Problem requirements >> Here are some records; copy every line that holds the word "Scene".

Stored dataset items

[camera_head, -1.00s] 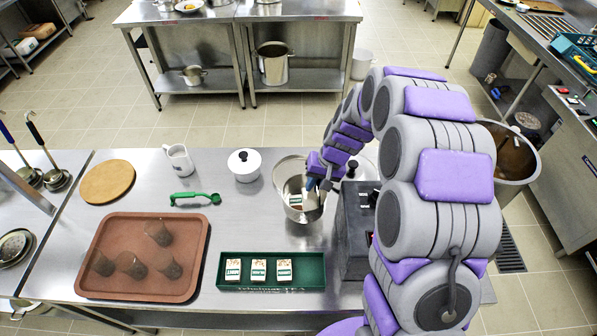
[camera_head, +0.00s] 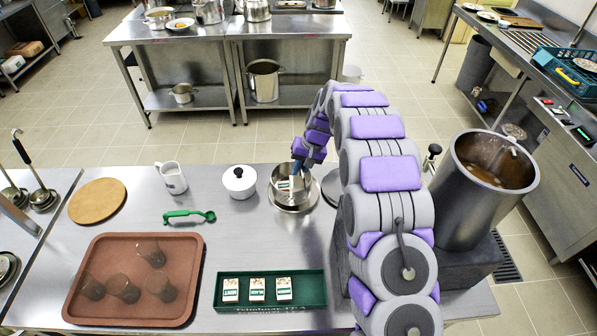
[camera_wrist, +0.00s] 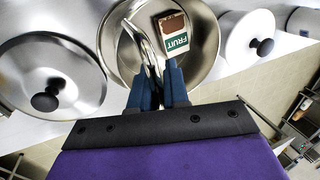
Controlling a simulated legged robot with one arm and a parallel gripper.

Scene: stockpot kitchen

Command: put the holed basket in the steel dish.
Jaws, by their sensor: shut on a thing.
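A round steel vessel (camera_head: 272,180) stands at the back of the counter, left of my arm. No holes show, and I cannot tell where basket and steel dish divide. A steel lid with a black knob (camera_wrist: 62,90) lies beside the vessel.
A white lidded pot (camera_head: 239,183) stands close left, with a green spoon (camera_head: 188,215) and white jug (camera_head: 172,179) beyond. A green tray (camera_head: 265,303) holds three cartons. A brown tray (camera_head: 185,312) carries several dark glasses. A large pot (camera_head: 470,205) stands right of my arm.

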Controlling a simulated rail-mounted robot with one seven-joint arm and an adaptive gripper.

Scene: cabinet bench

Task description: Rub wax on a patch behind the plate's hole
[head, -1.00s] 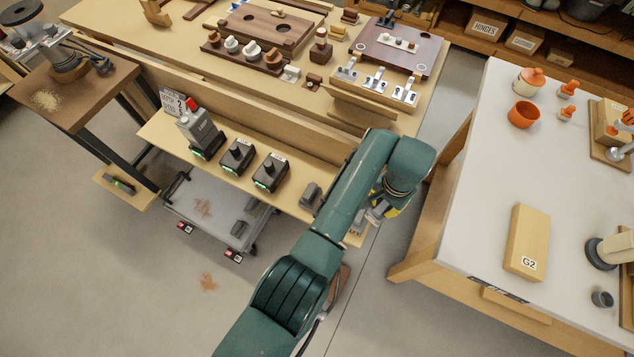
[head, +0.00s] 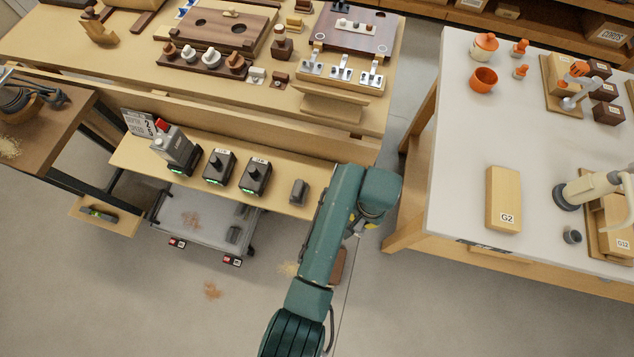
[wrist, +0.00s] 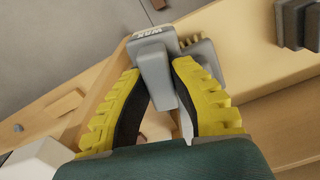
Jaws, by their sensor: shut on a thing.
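My gripper (wrist: 158,82) shows in the wrist view with ribbed yellow fingers and dark inner pads. It is shut on a grey wax block (wrist: 153,68) with a label reading WAX on its top edge. A second grey piece (wrist: 205,60) is close behind the right finger; I cannot tell whether it touches the block. In the head view my arm hides most of the gripper, low past the right end of the lower shelf.
The lower shelf (head: 135,160) holds black battery-like units (head: 219,166) and a grey block (head: 299,191). Toggle clamps (head: 342,72) stand at the bench's front edge. The white-topped table (head: 455,150) at right bears a block marked G2 (head: 503,199). Floor shows between bench and table.

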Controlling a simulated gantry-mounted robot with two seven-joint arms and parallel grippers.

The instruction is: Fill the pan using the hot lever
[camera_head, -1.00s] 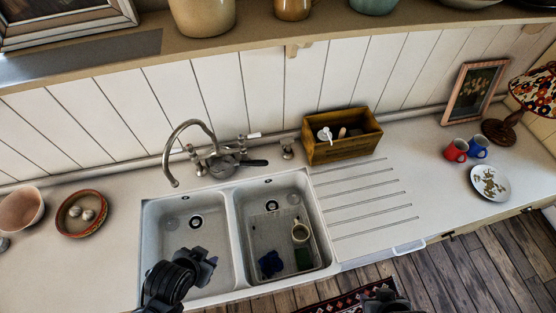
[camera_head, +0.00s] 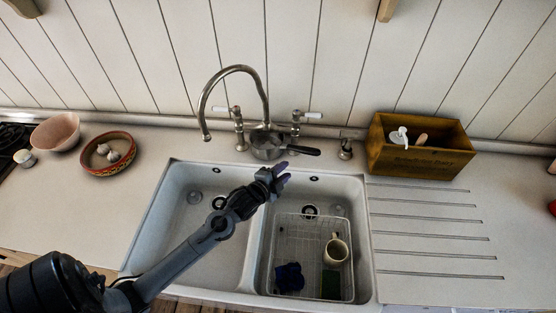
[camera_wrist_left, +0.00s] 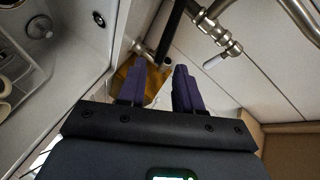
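A small metal pan (camera_head: 266,145) with a black handle (camera_head: 305,151) sits on the ledge behind the sink, below the arched tap (camera_head: 237,70). A lever with a white end (camera_head: 313,115) is at the tap's right and another (camera_head: 221,110) at its left; I cannot tell which is hot. My left gripper (camera_head: 280,174) is over the sink divider, just in front of the pan handle. In the left wrist view its purple fingers (camera_wrist_left: 160,88) are apart and empty, with the black handle (camera_wrist_left: 172,32) beyond the fingertips. My right gripper is out of view.
The right sink basin (camera_head: 350,210) holds a wire rack, a cream mug (camera_head: 336,250) and a blue cloth (camera_head: 289,277). A wooden box (camera_head: 420,158) stands right of the tap. Two bowls stand on the left counter (camera_head: 90,215). The left basin is empty.

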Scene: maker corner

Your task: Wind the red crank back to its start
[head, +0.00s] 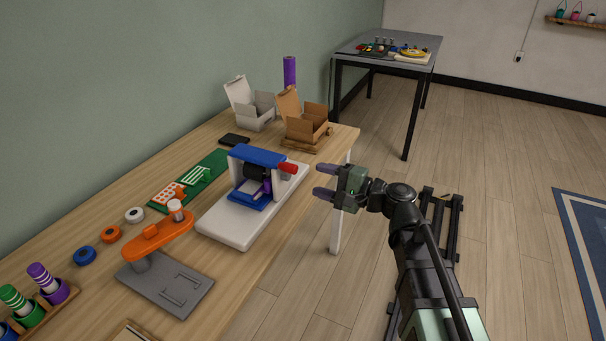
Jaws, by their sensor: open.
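The red crank (287,168) is a small red knob on the right side of a blue and black press-like device (256,155). The device stands on a white base board (229,225) on the wooden table. My gripper (322,181) is open and empty, in the air just to the right of the red crank and past the table's front edge. Its two fingers point left toward the crank, and a small gap shows between them and the knob. The crank's arm behind the knob is mostly hidden.
An orange lever device on a grey plate (190,287) stands nearer on the table. A white box (258,112) and a cardboard box (308,127) stand open behind. Coloured rolls (110,234) and a spool rack (45,306) lie left.

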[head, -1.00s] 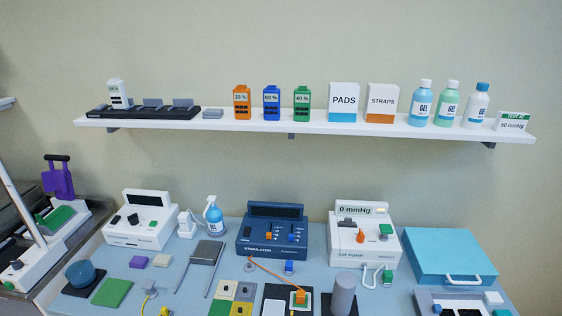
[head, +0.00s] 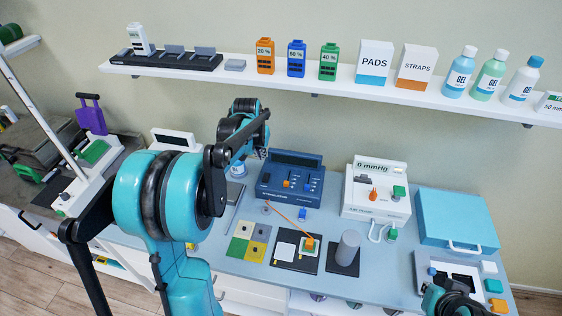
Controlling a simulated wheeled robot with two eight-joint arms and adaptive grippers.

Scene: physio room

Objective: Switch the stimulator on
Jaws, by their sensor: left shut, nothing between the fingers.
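The dark blue stimulator (head: 283,196) stands at the back of the bench, with a dark screen tilted up at its rear. An orange control (head: 287,183) and blue slider controls (head: 307,187) sit on its face. My left arm reaches across from the left. My left gripper (head: 263,152) is shut and empty, above the stimulator's back left corner; it looks apart from the controls, though the gap is hard to judge. The arm hides much of the white unit to the left. At the bottom right edge part of my right arm shows; its fingers cannot be made out.
An orange cable (head: 291,222) runs from the stimulator to an orange clip on a dark mat. A grey cylinder (head: 347,248), a white pump (head: 377,193) and a blue case (head: 458,217) stand to the right. The laden shelf (head: 340,82) hangs above.

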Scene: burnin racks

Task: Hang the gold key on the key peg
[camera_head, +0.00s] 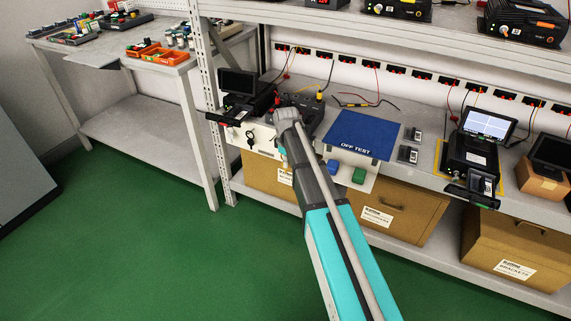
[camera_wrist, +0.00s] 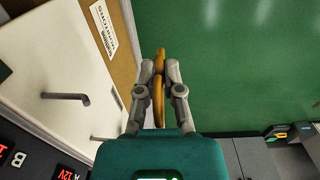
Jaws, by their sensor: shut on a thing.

The completed task >>
Scene: stockpot kitchen
Scene: cabinet bench
Scene: maker corner
Scene: physio room
Scene: burnin racks

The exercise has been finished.